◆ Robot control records
:::
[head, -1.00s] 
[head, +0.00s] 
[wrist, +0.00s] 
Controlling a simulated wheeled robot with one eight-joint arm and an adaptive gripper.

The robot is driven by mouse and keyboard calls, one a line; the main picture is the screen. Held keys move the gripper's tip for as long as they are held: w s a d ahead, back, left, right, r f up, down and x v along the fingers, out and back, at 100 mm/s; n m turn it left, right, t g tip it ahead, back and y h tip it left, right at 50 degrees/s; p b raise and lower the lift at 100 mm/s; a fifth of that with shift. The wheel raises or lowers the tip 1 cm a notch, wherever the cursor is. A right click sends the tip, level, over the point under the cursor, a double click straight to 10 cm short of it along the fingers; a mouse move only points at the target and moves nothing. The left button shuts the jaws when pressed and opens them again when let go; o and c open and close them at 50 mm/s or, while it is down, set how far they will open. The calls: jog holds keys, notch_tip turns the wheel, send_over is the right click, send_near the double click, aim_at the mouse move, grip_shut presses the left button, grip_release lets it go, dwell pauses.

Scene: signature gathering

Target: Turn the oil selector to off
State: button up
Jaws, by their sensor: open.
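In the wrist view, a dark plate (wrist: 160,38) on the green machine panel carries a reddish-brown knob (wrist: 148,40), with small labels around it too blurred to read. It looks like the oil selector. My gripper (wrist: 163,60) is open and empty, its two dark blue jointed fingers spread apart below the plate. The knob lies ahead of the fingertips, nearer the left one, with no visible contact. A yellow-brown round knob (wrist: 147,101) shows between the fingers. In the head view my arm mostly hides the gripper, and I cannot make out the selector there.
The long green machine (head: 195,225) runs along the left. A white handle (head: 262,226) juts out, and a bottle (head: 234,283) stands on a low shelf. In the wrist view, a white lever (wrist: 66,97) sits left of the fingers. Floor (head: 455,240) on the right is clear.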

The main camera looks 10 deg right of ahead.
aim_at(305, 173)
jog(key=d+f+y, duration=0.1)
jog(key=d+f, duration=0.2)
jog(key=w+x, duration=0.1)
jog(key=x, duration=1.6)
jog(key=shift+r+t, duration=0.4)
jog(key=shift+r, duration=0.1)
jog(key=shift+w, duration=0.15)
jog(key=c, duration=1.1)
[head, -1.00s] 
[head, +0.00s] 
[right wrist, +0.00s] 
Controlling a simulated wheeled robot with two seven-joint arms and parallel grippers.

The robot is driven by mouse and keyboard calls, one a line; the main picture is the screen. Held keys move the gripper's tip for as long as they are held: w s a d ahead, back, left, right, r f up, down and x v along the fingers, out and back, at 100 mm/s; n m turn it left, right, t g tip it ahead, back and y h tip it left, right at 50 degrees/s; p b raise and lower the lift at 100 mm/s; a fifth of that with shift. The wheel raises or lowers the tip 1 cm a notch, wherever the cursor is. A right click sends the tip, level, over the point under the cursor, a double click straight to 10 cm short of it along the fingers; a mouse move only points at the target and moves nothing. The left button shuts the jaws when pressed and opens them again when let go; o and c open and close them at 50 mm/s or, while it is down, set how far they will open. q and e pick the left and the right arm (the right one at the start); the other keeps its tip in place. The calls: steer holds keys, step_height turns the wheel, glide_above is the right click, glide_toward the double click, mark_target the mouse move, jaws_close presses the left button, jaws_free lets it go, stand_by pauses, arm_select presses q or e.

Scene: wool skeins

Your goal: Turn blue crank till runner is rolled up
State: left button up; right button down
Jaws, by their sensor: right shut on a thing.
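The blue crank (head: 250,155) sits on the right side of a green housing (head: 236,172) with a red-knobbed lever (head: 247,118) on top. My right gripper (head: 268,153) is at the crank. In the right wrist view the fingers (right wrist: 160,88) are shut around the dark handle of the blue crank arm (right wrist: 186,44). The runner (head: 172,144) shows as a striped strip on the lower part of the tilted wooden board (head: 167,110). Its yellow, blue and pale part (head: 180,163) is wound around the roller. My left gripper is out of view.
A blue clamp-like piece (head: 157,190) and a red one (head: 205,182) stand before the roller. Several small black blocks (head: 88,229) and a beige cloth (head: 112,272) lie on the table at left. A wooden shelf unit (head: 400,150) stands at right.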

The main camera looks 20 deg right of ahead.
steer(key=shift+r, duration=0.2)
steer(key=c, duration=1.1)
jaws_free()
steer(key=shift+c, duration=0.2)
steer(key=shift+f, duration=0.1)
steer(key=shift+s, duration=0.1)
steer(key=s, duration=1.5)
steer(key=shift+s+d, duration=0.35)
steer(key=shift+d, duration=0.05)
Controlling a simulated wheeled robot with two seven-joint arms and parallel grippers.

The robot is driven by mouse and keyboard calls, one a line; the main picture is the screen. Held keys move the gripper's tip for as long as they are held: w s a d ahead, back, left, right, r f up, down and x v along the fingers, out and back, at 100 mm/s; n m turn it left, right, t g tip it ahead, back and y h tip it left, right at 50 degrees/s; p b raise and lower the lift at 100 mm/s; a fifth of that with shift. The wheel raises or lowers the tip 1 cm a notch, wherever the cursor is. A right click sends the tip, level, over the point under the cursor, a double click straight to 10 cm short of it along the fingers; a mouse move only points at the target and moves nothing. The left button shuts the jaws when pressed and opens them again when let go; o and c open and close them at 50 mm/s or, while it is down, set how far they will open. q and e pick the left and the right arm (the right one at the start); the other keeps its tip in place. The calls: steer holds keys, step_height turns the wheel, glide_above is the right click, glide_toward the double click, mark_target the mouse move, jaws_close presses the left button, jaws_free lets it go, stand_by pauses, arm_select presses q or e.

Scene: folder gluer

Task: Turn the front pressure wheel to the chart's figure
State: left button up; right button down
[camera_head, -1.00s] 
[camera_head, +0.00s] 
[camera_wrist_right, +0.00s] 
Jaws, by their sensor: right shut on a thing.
:::
◆ Exercise goal
Retype the data exactly as given.

◆ Full response
[head, -1.00s] 
[head, +0.00s] 
[wrist, +0.00s] 
Controlling a simulated wheeled robot with one eight-joint arm and an adaptive gripper.

The robot is driven by mouse and keyboard calls, one a line; the main picture is the screen. Held keys move the gripper's tip for as long as they are held: w s a d ahead, back, left, right, r f up, down and x v along the fingers, out and back, at 100 mm/s; n m turn it left, right, t g tip it ahead, back and y h tip it left, right at 50 degrees/s; p b raise and lower the lift at 100 mm/s; a fifth of that with shift. The wheel raises or lowers the tip 1 cm a notch, wherever the cursor is. A right click sends the tip, level, over the point under the cursor, a double click straight to 10 cm short of it along the fingers; a mouse move only points at the target and moves nothing. The left button shuts the jaws when pressed and opens them again when let go; o and c open and close them at 50 mm/s or, while it is down, set how far they will open. The calls: jog holds keys, notch_tip turns the wheel, send_over is the right click, send_near the double click, aim_at the mouse move, grip_shut presses the left button, grip_release lets it go, dwell pauses.

Scene: signature gathering

Target: Turn the oil selector to off
State: button up
Jaws, by their sensor: open.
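In the wrist view, a dark plate (wrist: 160,38) on the green machine panel carries a reddish-brown knob (wrist: 148,40), with small labels around it too blurred to read. It looks like the oil selector. My gripper (wrist: 163,60) is open and empty, its two dark blue jointed fingers spread apart below the plate. The knob lies ahead of the fingertips, nearer the left one, with no visible contact. A yellow-brown round knob (wrist: 147,101) shows between the fingers. In the head view my arm mostly hides the gripper, and I cannot make out the selector there.
The long green machine (head: 195,225) runs along the left. A white handle (head: 262,226) juts out, and a bottle (head: 234,283) stands on a low shelf. In the wrist view, a white lever (wrist: 66,97) sits left of the fingers. Floor (head: 455,240) on the right is clear.

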The main camera looks 10 deg right of ahead.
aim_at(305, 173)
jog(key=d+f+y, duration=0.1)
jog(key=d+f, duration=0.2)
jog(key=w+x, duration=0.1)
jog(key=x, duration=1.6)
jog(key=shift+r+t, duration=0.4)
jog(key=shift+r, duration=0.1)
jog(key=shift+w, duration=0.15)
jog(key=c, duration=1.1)
[head, -1.00s] 
[head, +0.00s] 
[right wrist, +0.00s] 
Controlling a simulated wheeled robot with two seven-joint arms and parallel grippers.

The robot is driven by mouse and keyboard calls, one a line; the main picture is the screen. Held keys move the gripper's tip for as long as they are held: w s a d ahead, back, left, right, r f up, down and x v along the fingers, out and back, at 100 mm/s; n m turn it left, right, t g tip it ahead, back and y h tip it left, right at 50 degrees/s; p b raise and lower the lift at 100 mm/s; a fifth of that with shift. The wheel raises or lowers the tip 1 cm a notch, wherever the cursor is. A right click sends the tip, level, over the point under the cursor, a double click straight to 10 cm short of it along the fingers; a mouse move only points at the target and moves nothing. The left button shuts the jaws when pressed and opens them again when let go; o and c open and close them at 50 mm/s or, while it is down, set how far they will open. q and e pick the left and the right arm (the right one at the start); the other keeps its tip in place. The calls: steer holds keys, step_height turns the wheel, glide_above is the right click, glide_toward the double click, mark_target the mouse move, jaws_close presses the left button, jaws_free lets it go, stand_by pauses, arm_select presses q or e.

Scene: wool skeins

Your goal: Turn blue crank till runner is rolled up
State: left button up; right button down
Jaws, by their sensor: right shut on a thing.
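The blue crank (head: 250,155) sits on the right side of a green housing (head: 236,172) with a red-knobbed lever (head: 247,118) on top. My right gripper (head: 268,153) is at the crank. In the right wrist view the fingers (right wrist: 160,88) are shut around the dark handle of the blue crank arm (right wrist: 186,44). The runner (head: 172,144) shows as a striped strip on the lower part of the tilted wooden board (head: 167,110). Its yellow, blue and pale part (head: 180,163) is wound around the roller. My left gripper is out of view.
A blue clamp-like piece (head: 157,190) and a red one (head: 205,182) stand before the roller. Several small black blocks (head: 88,229) and a beige cloth (head: 112,272) lie on the table at left. A wooden shelf unit (head: 400,150) stands at right.

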The main camera looks 20 deg right of ahead.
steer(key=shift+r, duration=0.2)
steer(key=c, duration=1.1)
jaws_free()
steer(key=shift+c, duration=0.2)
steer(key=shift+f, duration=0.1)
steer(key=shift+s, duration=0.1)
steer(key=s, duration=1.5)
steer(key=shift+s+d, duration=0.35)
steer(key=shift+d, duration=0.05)
Controlling a simulated wheeled robot with two seven-joint arms and parallel grippers.

The robot is driven by mouse and keyboard calls, one a line; the main picture is the screen. Held keys move the gripper's tip for as long as they are held: w s a d ahead, back, left, right, r f up, down and x v along the fingers, out and back, at 100 mm/s; n m turn it left, right, t g tip it ahead, back and y h tip it left, right at 50 degrees/s; p b raise and lower the lift at 100 mm/s; a fifth of that with shift. The wheel raises or lowers the tip 1 cm a notch, wherever the cursor is. A right click sends the tip, level, over the point under the cursor, a double click straight to 10 cm short of it along the fingers; a mouse move only points at the target and moves nothing. The left button shuts the jaws when pressed and opens them again when let go; o and c open and close them at 50 mm/s or, while it is down, set how far they will open. q and e pick the left and the right arm (the right one at the start); the other keeps its tip in place. The calls: steer holds keys, step_height turns the wheel, glide_above is the right click, glide_toward the double click, mark_target the mouse move, jaws_close presses the left button, jaws_free lets it go, stand_by pauses, arm_select presses q or e.

Scene: folder gluer

Task: Turn the front pressure wheel to the chart's figure
State: left button up; right button down
[camera_head, -1.00s] 
[camera_head, +0.00s] 
[camera_wrist_right, +0.00s] 
Jaws, by their sensor: right shut on a thing.

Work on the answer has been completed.